The couple sources most of the varieties from small importers who are in direct contact with producers in the countries of origin. The ‘direct trade’ principle ensures fair trade and sustainable growing practices. Treccino offers a broad selection: in addition to selected speciality coffees, which are also available lactose-free and to take away, you will find organic tea, chocolate drinks and the whole range of David Rio chai teas on the menu. Seasonal creations such as smoothies, frappés and a summery ‘Eispresso’ (iced espresso) round out the wide array of drinks – making the cafe well worth a visit any time of the year!

The Treccino coffee bar sources Arabica green coffee from small importers who are in direct contact with producers in the countries of origin. (Photo: Clemens Meyer-Hoitz)

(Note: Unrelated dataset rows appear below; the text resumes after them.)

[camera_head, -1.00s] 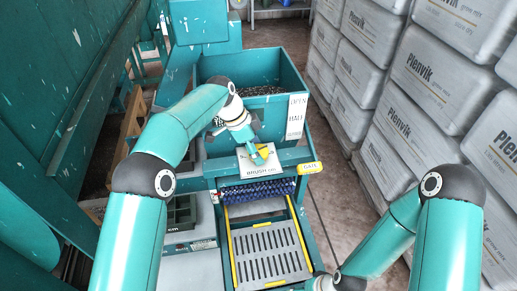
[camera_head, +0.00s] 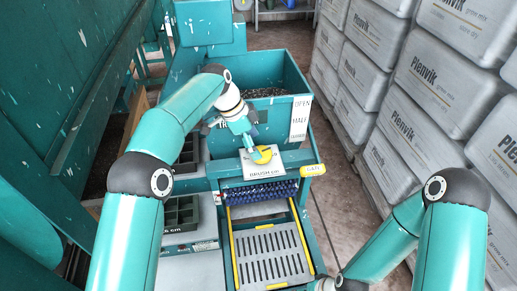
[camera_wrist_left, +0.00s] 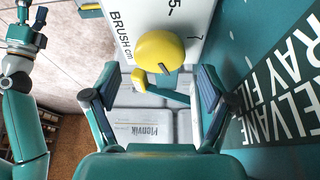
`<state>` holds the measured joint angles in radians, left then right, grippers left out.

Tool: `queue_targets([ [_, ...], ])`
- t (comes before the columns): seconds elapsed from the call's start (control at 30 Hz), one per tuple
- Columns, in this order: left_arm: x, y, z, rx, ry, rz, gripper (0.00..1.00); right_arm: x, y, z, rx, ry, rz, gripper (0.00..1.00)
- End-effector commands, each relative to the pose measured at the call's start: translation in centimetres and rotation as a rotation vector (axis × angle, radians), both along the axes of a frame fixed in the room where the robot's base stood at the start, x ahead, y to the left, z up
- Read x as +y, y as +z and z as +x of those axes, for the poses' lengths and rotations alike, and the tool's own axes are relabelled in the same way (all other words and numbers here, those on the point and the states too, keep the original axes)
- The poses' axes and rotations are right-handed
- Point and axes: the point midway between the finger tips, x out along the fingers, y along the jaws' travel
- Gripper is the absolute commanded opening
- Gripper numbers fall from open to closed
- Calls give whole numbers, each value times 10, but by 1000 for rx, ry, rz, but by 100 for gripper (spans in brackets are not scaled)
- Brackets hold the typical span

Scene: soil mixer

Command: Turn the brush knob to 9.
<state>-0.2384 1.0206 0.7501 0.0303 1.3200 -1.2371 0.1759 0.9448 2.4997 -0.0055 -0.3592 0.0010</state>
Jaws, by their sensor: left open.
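The brush knob (camera_wrist_left: 160,54) is a round yellow knob with a dark pointer mark, on a white plate (camera_wrist_left: 196,32) lettered "BRUSH cm". The knob also shows in the head view (camera_head: 263,155), partly behind my gripper. My left gripper (camera_wrist_left: 158,95) is open, its two fingers apart on either side below the knob, with no visible contact. In the head view the left gripper (camera_head: 250,146) is just above the plate. My right gripper is not in clear view.
A blue bristle brush (camera_head: 259,192) lies below the plate, above a slotted grey tray (camera_head: 268,255). A teal hopper (camera_head: 285,80) stands behind. A yellow gate tab (camera_head: 312,170) sticks out right of the plate. Stacked grey bags (camera_head: 430,85) line the right side.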

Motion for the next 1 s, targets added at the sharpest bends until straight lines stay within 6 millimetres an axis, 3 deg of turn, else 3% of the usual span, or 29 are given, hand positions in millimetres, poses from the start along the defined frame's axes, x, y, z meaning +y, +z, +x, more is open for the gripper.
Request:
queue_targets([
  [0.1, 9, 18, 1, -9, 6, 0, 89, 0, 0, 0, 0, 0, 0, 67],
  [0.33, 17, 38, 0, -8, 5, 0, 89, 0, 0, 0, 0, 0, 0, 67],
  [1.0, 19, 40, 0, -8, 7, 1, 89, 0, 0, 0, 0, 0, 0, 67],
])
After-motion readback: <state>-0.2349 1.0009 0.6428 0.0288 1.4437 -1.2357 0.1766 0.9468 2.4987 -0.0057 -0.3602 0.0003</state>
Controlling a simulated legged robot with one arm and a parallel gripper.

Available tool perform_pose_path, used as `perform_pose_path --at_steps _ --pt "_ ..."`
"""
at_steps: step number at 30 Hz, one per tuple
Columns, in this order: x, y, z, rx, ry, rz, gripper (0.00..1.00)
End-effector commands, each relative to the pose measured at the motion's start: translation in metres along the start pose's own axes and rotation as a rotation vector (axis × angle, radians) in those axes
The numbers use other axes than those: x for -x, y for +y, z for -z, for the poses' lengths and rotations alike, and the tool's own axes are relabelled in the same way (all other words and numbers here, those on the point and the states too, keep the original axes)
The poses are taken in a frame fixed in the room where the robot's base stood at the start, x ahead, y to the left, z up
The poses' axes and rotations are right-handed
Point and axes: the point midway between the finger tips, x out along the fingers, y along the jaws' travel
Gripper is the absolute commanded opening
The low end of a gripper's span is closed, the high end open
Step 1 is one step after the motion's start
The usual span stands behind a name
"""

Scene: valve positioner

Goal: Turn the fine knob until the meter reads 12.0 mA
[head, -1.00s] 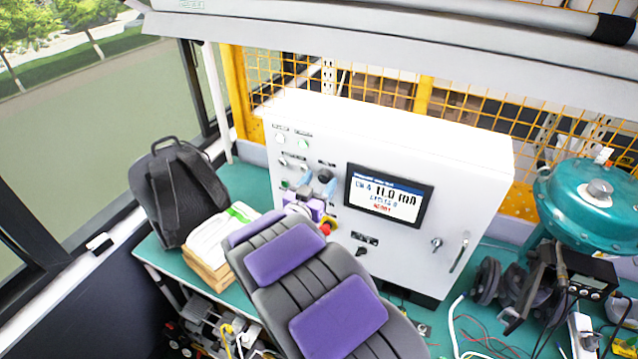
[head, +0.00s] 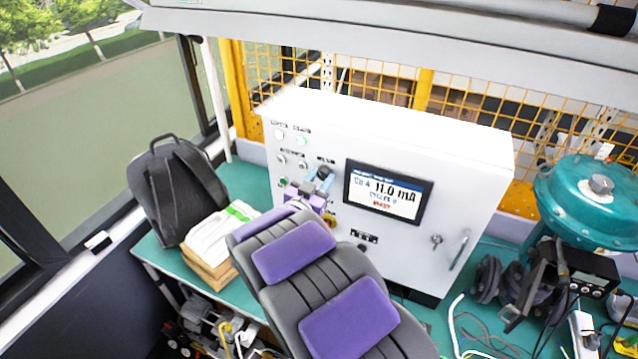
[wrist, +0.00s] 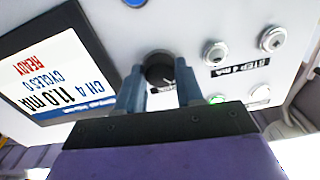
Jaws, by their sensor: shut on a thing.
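The white control cabinet (head: 400,150) carries a screen meter (head: 388,192) that reads 11.0 mA, with a red line of text below. The meter also shows upside down in the wrist view (wrist: 58,75), with CYCLES 0 and READY. A black round knob (wrist: 157,62) with a white mark sits beside the screen; its label is partly hidden. My gripper (wrist: 159,76) has its blue-grey fingers on either side of this knob, shut on it. In the head view, my gripper (head: 320,180) is at the knob (head: 325,171), left of the screen.
Key switches (wrist: 272,39) and lamps are close to the knob on the panel. A yellow-ringed button (head: 330,221) is just below my gripper. A teal valve actuator (head: 595,200) stands right.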

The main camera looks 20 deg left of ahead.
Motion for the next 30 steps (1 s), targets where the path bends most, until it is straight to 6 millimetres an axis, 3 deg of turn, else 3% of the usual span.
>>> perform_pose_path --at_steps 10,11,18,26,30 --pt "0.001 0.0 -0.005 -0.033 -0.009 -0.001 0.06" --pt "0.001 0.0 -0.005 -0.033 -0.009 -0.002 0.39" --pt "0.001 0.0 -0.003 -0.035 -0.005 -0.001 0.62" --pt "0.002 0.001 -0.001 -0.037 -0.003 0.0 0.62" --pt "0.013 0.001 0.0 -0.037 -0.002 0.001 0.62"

Pinocchio – the smallest coffee roaster in Germany

In the heart of Wolfenbüttel, Jo Weigmann runs a cafe with three tables and the smallest coffee roaster in Germany. It can get crowded quickly here, but with a host like Jo you don’t mind squeezing together a bit. The native of the Franconia region exudes the passion and nonchalance of an Italian. And if you strike up a conversation with him, then some of that passion is guaranteed to rub off on you as well. Every cup, every bag of coffee, every picture at Pinocchio has a story. For example, there is a photo of Eva, an elderly barista. Jo learned the art of roasting coffee in the early 2000s from the Italian woman, who is now well over 90 years old. It was his first espresso, which he enjoyed in the 1980s to the south of Brenner Mountain, that got him hooked.

A good twenty years passed before the former joiner, parquet layer and policeman found his way to roasting and selling his own coffee. Today, downstairs from his flat at the old grain market, he offers 14 (!) delicious espressos, cappuccinos, latte macchiatos and filter coffees. And if you want to take the freshly roasted coffee beans home with you, you can do so with Jo’s flavour-preserving valve bag filled with espresso or 100% Arabica beans.

Privatbrauerei Stebner – Wolfenbüttel’s first craft brewery

When Andreas Stebner came across two old family recipes for brewing beer in 2014, the owner of a delicatessen factory developed the idea of ​​founding his own brewery in Wolfenbüttel. After several training courses, he opened the Brauerei Stebner brewery on 22 June 2016 at Okerstraße 16. His first creation was the ‘Stebner Landbier’: reddish-brown in colour, full-bodied, with a unique malt flavour. Pilsner, Indian Pale Ale, top-fermented, dark and fruit beers are now also available at the brewery, which relies on pure handcraft, selected ingredients and a mix of old recipes and new ideas. There is a tasting bar on site. A shop where you can purchase bottles is just a few metres away. Stebner’s special services include brewing courses and ‘custom beer’ – which gives you the opportunity to commission your own creations or to brand existing beers with individual labels.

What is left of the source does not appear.